You are still free to leave, and avoid me in the future. Assuming Wonderland will let you, of course.
ssmisery: (can't fathom how to deal with this)

[personal profile] ssmisery 2017-11-09 07:54 pm (UTC)(link)
[The mysterious force that is conversational momentum does seem to be moving towards winding down, doesn't it? As if the conversation itself in charge here, with these two just captive to it. Lapis can feel the potential of freedom strongly enough to start physically sidling away even as she continues.]

And I still don't understand how you can make that sound so friendly. But since you're being forced to be honest, now I'm going to know it really isn't fake, and I probably won't be able to convince myself it's all just stupidity. I... really don't get you, but... fine.
didntknowbest: (I will guide you through the Ruins)

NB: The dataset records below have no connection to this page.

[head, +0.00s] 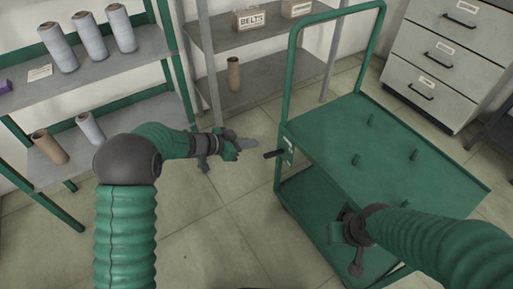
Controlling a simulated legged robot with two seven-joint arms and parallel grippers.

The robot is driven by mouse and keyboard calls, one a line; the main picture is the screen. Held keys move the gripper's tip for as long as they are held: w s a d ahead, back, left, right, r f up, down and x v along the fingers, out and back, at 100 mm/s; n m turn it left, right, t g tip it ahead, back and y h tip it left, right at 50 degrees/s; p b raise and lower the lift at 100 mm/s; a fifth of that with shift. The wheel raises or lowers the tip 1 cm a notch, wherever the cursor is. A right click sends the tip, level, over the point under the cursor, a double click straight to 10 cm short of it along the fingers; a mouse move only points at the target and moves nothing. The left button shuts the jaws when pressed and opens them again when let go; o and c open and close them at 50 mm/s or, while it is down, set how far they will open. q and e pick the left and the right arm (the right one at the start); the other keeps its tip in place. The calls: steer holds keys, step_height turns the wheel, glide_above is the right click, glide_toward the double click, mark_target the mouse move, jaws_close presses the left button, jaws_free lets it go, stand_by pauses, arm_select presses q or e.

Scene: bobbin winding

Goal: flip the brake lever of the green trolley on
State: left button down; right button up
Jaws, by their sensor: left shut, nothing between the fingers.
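The green trolley (400,140) stands at the centre right, with an upper deck, a lower shelf and a tall push handle. Its brake lever (273,154) is a short black bar that sticks out to the left from a small pale plate on the trolley's near left corner. My left gripper (246,144) is shut and empty, a little left of the lever's tip and apart from it. My right gripper (352,255) hangs over the trolley's near side; its fingers are dark and partly hidden by my arm, so I cannot tell their opening.
A green-framed shelf (95,66) with grey and brown bobbins stands at the left. A grey rack (255,85) with a BELTS box (248,19) is behind. A drawer cabinet (445,55) is at the back right. The tiled floor left of the trolley is clear.

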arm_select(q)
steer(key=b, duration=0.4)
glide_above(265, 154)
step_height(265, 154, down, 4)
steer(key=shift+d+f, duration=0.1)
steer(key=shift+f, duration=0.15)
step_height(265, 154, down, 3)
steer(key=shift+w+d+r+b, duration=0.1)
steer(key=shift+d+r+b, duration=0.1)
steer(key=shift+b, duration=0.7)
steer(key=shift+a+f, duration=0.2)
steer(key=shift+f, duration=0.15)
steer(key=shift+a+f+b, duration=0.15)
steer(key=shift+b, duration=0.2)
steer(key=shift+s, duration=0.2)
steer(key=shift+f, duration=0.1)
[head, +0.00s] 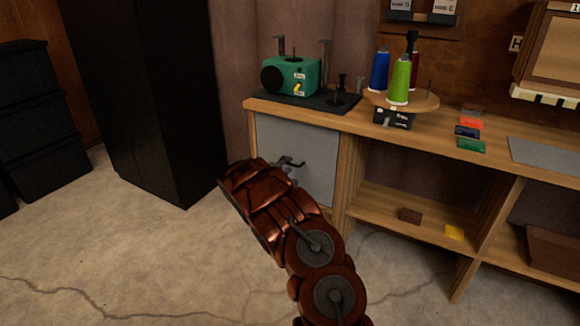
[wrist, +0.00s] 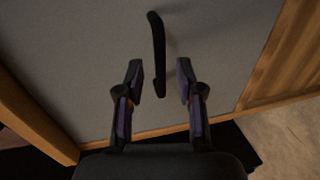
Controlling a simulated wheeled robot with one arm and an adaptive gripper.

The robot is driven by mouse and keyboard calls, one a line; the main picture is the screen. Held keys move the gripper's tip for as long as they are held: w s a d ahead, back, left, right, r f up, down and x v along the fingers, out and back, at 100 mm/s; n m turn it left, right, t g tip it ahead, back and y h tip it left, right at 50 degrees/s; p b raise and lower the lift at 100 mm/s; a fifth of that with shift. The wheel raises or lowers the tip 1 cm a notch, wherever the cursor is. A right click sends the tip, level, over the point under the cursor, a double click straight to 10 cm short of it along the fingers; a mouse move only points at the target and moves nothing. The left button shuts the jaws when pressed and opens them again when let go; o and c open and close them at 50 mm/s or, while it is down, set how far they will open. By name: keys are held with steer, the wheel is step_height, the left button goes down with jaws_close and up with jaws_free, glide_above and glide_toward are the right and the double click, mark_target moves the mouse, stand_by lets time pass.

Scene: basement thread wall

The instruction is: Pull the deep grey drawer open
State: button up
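The deep grey drawer (head: 292,140) has a plain grey front, set in the left end of the wooden bench and looking flush with its frame. Its grey front fills most of the wrist view (wrist: 80,50). A dark bar handle (wrist: 157,50) stands on that front. My gripper (wrist: 159,82) is open, with one finger on each side of the handle's near end and visible gaps between them. In the head view my gripper (head: 290,164) is in front of the drawer, and my arm hides part of the front.
The wooden bench top (head: 345,119) carries a green machine (head: 291,76) and thread cones on a round stand (head: 425,101). A black cabinet (head: 140,90) stands to the left. The concrete floor (head: 130,250) in front is clear. Open shelves (head: 385,205) lie right of the drawer.

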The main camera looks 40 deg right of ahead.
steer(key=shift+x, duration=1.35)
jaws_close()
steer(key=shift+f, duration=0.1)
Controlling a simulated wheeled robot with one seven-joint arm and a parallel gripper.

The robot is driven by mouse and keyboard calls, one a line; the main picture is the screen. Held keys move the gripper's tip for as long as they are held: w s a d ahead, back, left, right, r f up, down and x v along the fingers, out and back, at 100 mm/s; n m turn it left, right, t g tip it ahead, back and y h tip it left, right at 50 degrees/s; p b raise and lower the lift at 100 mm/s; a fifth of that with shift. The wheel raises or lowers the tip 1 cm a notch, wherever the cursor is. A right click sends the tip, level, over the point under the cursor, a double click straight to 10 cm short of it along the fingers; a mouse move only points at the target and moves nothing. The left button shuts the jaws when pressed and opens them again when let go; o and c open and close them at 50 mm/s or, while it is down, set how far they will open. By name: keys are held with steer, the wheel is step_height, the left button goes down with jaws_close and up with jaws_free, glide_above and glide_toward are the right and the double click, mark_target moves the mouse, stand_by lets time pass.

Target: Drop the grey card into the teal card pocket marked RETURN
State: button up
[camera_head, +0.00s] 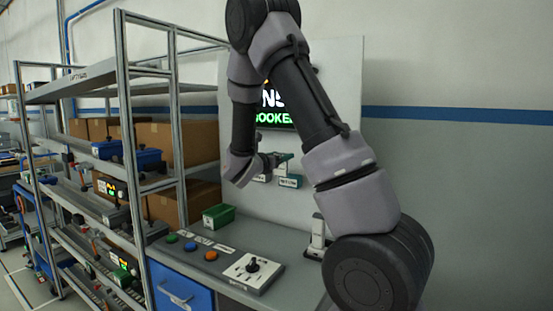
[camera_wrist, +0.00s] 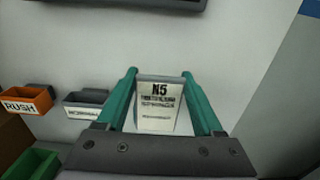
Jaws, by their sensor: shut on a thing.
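My gripper (camera_wrist: 159,73) has teal fingers and is shut on a card (camera_wrist: 158,107), held between the fingers. The card has a pale printed face reading N5 and a grey top edge.
An orange RUSH pocket (camera_wrist: 27,102) and a grey pocket (camera_wrist: 86,104), apparently marked NORMAL, are on the panel to the left. Below is a bench (camera_head: 290,238) with a green bin (camera_head: 219,216), buttons and a joystick box (camera_head: 253,270). A metal rack (camera_head: 125,120) stands left.

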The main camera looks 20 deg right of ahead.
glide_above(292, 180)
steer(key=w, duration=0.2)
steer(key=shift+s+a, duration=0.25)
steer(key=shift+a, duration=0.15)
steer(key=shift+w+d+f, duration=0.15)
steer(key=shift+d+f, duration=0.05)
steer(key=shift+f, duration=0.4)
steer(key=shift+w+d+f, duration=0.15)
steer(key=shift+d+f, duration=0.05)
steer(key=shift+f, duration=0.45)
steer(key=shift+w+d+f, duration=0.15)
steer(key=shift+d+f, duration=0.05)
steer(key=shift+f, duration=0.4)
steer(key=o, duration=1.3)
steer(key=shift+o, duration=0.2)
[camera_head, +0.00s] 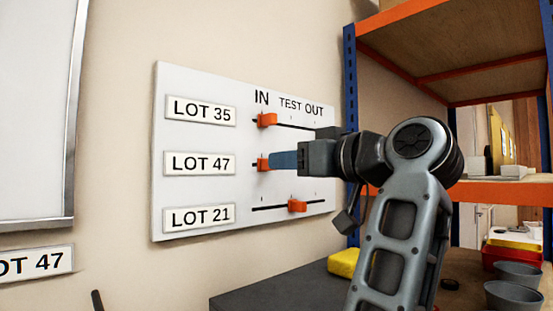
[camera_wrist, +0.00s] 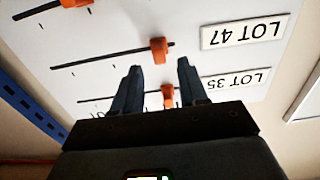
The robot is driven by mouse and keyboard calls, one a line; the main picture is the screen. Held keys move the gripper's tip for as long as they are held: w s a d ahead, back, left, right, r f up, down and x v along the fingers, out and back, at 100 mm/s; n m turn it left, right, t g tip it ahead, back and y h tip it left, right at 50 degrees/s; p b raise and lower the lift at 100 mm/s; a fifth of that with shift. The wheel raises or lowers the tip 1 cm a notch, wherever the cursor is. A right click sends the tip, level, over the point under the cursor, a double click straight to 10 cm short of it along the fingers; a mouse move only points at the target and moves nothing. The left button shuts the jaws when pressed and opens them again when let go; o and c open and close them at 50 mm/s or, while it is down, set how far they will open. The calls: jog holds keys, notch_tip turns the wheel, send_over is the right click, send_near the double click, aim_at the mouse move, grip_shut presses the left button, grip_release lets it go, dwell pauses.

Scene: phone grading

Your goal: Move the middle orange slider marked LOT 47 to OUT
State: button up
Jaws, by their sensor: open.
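The orange LOT 47 slider (camera_head: 262,164) is the middle of three on a white wall board (camera_head: 200,85). It stands at the left end of its slot, below IN. In the wrist view, which is upside down, the LOT 47 slider (camera_wrist: 158,50) lies just beyond and between my open fingertips. My gripper (camera_head: 274,161) reaches in from the right and hides the slider's right side and most of its slot. My gripper (camera_wrist: 158,66) holds nothing. I cannot tell whether the fingers touch the slider.
The LOT 35 slider (camera_head: 267,120) is near IN, just above my gripper. The LOT 21 slider (camera_head: 297,206) is near mid-slot below. A blue-and-orange shelf (camera_head: 350,100) stands right of the board. A yellow object (camera_head: 343,262) lies on the dark surface below.

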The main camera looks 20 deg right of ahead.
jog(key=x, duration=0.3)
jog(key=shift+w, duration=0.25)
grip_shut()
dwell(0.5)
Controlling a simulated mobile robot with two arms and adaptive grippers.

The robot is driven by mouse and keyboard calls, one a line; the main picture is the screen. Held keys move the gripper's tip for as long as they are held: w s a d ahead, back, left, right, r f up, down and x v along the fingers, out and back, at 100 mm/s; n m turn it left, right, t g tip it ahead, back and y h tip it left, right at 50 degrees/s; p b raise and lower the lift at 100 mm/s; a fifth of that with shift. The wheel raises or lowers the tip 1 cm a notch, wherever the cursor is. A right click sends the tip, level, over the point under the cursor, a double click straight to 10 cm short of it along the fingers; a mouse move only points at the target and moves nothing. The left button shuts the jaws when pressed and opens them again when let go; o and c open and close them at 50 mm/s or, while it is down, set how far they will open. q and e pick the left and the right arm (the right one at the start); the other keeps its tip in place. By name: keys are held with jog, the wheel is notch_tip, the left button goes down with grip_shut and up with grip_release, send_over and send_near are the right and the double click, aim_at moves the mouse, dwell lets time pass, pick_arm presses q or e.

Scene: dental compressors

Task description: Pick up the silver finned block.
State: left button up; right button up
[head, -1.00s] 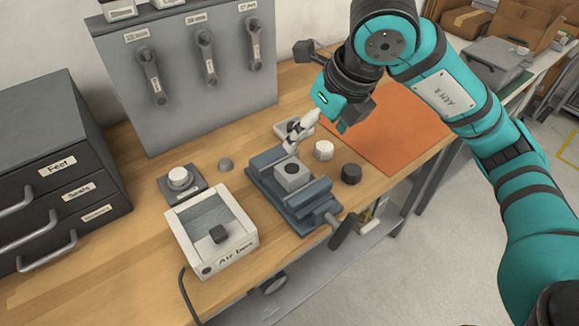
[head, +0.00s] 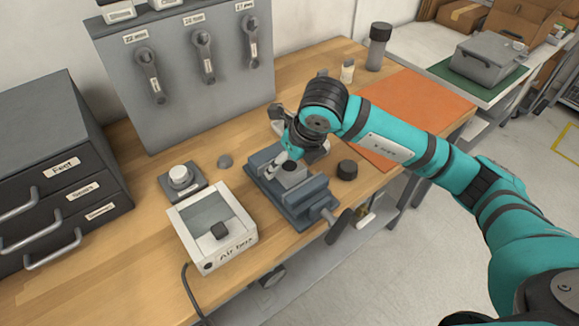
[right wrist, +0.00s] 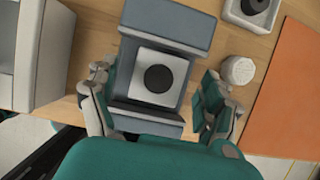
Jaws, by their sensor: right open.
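The silver block (head: 296,180), with a round dark spot on top, sits between the jaws of the blue-grey vise (head: 312,205). In the right wrist view the block (right wrist: 145,55) shows from above as a pale square; I cannot make out its fins. My right gripper (head: 286,158) is low over the vise in the head view and partly hides the block. In the right wrist view its fingers (right wrist: 157,80) are spread apart, one on each side of the block, with gaps between. It holds nothing. My left gripper is not in view.
A white box labelled as an air item (head: 233,257) and a knobbed grey unit (head: 182,183) stand left of the vise. A black knob (head: 347,169) lies to its right. A white cap (right wrist: 238,70) is near the right finger. An orange mat (head: 425,105) lies farther right.

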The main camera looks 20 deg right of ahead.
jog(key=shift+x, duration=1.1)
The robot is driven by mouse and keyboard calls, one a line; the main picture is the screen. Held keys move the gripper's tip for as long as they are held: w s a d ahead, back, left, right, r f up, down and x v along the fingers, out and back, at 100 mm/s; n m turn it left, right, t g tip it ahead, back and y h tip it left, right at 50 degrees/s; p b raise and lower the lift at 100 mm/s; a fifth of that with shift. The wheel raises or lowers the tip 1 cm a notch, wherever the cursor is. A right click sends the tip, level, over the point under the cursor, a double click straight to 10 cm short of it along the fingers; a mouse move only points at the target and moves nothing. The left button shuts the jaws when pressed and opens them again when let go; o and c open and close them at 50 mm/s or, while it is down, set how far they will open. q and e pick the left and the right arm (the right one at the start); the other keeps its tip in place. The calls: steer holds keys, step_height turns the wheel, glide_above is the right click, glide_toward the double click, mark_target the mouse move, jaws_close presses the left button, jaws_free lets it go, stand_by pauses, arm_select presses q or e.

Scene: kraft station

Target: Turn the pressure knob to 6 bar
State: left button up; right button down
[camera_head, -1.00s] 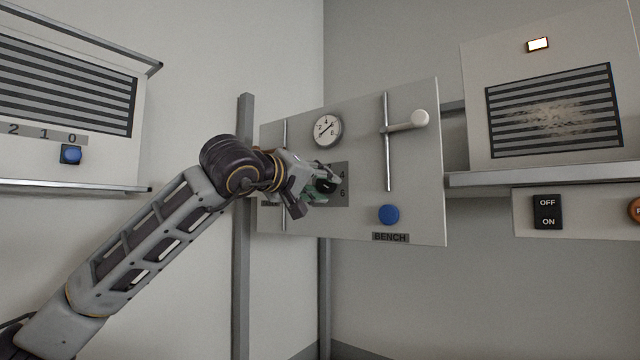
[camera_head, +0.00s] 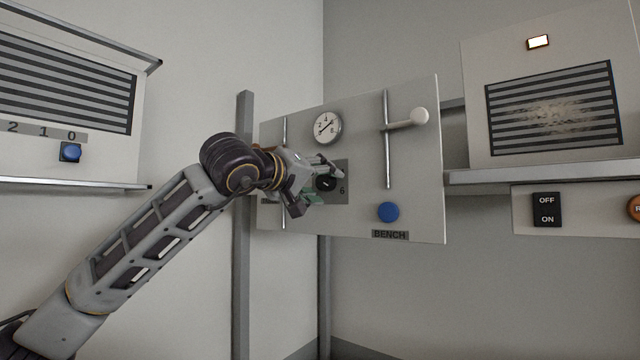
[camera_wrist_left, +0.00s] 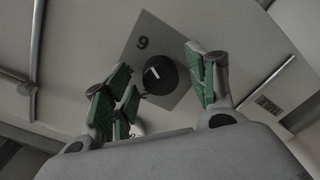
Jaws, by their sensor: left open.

[personal profile] didntknowbest 2017-11-10 03:34 am (UTC)(link)
Believe it or not, sometimes people are just nice, and considerate of other peoples feelings. I hope that you will be able to see that more easily in the future.

[Toriel's starting to move away as well. This... wasn't quite as unpleasant as it could've been, but she'd still like to leave before that changes, really.]
ssmisery: (yachta yachta yachta)

[personal profile] ssmisery 2017-11-11 01:03 am (UTC)(link)
...Yeah, some people are. Maybe you would've won me over if you hadn't set me off, but I guess we'll never know.

[Yes, this is definitely winding down. She can almost get away. Lapis gives Toriel one last sidelong look.]

I do at least respect that you have a sense of humor.

[And before a response can come, she breaks away, whips out the wings and flies off.]